Jurassic World: New Name, Same Hollywood Bullshit
Jurassic World smashed records and "broke the box office sound barrier" by taking over half a billion dollars in its opening weekend. It has gotten rave reviews from critics and viewers alike, praising the quality of the graphics and hailing it 'one of the films of the year'. What they fail to mention is the poor continuity, inclusion of every Hollywood cliche in the book and Chris Pratt's character swanning around with his clique of velocripators like he's the dog's bollocks.
It's a film that's funny because it shouldn't be funny. Someone watching the film at the same time as me chuckled audibly when a character is snatched and tossed around like a doll by a pterodactyl, it's that bad. The penultimate scene, in which a T-Rex is ragging the troublesome 'Indominus Rex' around and a little velociraptor chips in every so often, reminded me of The Dark Knight Rises scene when Bane and Batman are squabbling and then Catwoman eventually shows up. But with dinosaurs, not comic book heroes.
I for one am sick and tired of Hollywood films reusing old techniques. In Jurassic World alone, there's a love story that adds nothing to the storyline other than a distraction from the gigantic dinosaur that's eating people alive, but is somehow still central to the film's narrative. The good ol' siblings-who-don't-normally-like-each-other-but-are-brought-together-by-a-near-death-experience element, of course portrayed through cheesy declarations of emotion and close up shots of teary eyes. Characters crawling through mud which magically disappears when dried. The panning shot of the landscape teamed with orchestral music. The shot that zooms into a characters face as they say something significant, funny or insightful. The endless amounts of unsubtle product placement (Beats headphones, I'm looking at you).
These are just some of many characteristics on the blockbuster film checklist; this applies to most genres, production companies and directors. If it's a big budget family movie with global appeal, like Jurassic World, chances are it'll be riddled with typical cringe-worthy conventions.

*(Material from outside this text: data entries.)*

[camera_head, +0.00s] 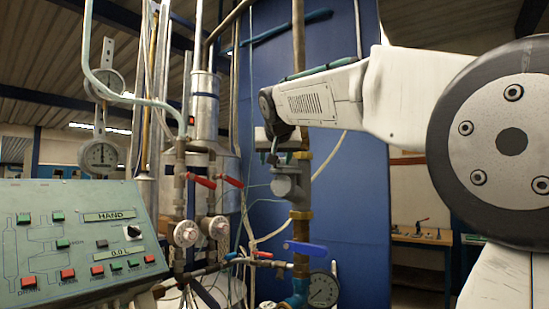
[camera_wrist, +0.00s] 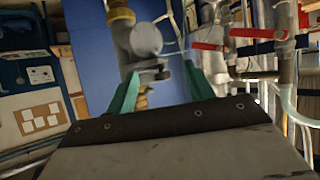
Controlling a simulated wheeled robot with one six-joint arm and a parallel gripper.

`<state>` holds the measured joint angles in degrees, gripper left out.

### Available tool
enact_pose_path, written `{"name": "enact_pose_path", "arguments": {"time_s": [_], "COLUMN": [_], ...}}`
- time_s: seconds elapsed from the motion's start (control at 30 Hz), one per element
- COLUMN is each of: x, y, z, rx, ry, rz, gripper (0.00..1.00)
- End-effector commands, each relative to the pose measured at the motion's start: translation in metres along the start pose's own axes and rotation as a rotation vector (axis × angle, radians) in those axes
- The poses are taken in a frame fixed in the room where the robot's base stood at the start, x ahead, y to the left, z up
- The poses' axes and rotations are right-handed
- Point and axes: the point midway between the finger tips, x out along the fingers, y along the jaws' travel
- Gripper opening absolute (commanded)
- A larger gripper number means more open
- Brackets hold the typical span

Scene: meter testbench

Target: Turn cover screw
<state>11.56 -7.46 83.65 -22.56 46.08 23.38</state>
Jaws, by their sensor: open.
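A grey water meter (camera_head: 288,187) sits on a vertical brass pipe in front of a blue panel in the head view. In the wrist view its rounded grey body (camera_wrist: 143,40) is at upper centre, with a small dark part below it. I cannot tell the cover screw apart clearly. My gripper (camera_wrist: 161,72) has two green fingers spread apart with a gap between them. The fingers point toward the meter, and the gap lies at its lower edge in the picture. Nothing is clearly held. In the head view my arm reaches in from the right, and its end is just above the meter.
Red-handled valves (camera_head: 200,181) and pipes stand close left of the meter. A blue lever (camera_head: 305,249) and a pressure gauge (camera_head: 322,289) are below it. A green control panel (camera_head: 80,245) fills the lower left. Thin hoses hang nearby.

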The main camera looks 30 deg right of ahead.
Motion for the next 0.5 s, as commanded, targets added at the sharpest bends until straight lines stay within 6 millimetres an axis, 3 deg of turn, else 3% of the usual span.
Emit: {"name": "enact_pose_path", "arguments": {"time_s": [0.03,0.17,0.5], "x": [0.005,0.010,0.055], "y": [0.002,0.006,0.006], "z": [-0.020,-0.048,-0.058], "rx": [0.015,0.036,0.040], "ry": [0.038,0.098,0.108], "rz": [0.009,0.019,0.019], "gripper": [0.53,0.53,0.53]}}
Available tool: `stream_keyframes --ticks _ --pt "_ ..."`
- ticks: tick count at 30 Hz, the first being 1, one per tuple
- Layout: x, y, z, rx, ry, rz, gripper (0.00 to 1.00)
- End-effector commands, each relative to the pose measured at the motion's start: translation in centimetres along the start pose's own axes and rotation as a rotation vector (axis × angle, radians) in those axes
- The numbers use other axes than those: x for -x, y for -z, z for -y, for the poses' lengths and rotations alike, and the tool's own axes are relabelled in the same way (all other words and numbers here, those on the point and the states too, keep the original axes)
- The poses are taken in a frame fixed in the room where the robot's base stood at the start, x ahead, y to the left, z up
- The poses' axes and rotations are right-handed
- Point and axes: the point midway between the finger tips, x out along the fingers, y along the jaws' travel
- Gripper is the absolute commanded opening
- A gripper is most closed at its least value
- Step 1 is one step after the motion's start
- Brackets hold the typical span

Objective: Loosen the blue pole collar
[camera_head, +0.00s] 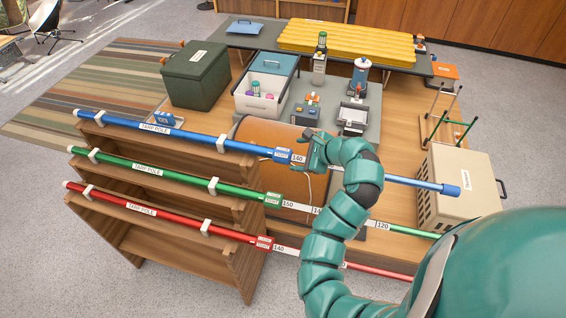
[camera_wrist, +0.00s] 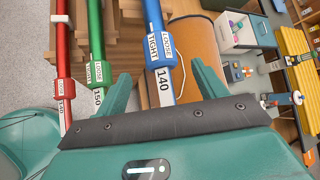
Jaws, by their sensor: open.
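The blue tarp pole (camera_head: 205,142) lies across the top of a wooden rack, with its blue collar (camera_head: 290,156) just left of my gripper (camera_head: 312,153). In the wrist view the blue collar (camera_wrist: 160,48) shows the words LOOSE and TIGHT, and the white 140 label (camera_wrist: 164,87) sits below it. My gripper (camera_wrist: 161,70) is open in the wrist view, with one finger on each side of the blue pole's line. The collar lies near and beyond the fingertips. I cannot tell whether either finger touches the pole.
The green pole (camera_head: 240,190) and red pole (camera_head: 215,228) run parallel below the blue one, with their own collars. The wooden rack (camera_head: 245,262) supports them. A dark green box (camera_head: 195,75), a white bin (camera_head: 258,103) and a beige case (camera_head: 462,190) stand behind.

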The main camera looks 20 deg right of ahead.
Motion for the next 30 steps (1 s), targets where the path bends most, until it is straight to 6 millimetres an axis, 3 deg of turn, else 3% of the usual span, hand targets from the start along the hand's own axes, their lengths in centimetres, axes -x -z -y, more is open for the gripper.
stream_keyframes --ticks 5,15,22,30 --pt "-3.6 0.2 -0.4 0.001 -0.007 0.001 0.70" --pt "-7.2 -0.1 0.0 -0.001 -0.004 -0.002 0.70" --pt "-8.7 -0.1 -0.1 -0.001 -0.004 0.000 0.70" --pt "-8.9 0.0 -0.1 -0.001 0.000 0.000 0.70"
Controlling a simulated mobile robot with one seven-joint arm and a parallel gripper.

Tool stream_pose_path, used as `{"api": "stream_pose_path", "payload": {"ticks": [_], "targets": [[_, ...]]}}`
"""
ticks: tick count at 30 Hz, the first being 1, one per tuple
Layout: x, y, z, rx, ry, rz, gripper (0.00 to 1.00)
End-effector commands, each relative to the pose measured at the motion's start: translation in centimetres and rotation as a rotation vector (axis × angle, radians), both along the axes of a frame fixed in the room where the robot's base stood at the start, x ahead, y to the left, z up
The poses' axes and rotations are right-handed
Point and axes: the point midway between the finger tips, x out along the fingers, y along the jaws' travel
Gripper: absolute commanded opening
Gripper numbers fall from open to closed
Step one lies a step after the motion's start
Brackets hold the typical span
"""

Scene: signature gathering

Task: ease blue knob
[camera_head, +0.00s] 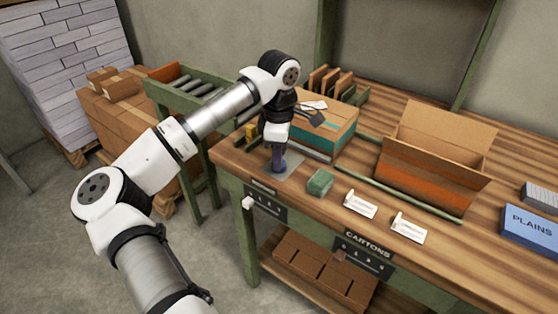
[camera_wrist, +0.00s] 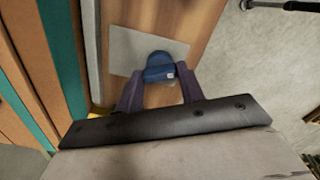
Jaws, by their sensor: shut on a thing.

If you're after a quintessentially Spielberg Hollywood film that squeezes as much rehashed conventions into two hours as possible, held together by Chris Pratt's pouting, Jurassic World is the answer. With that said, main character Claire (played by Bryce Dallas Howard) sprints through a jungle in heels as if she's on a run in her local park, and that is something to be admired. That shit ain't easy.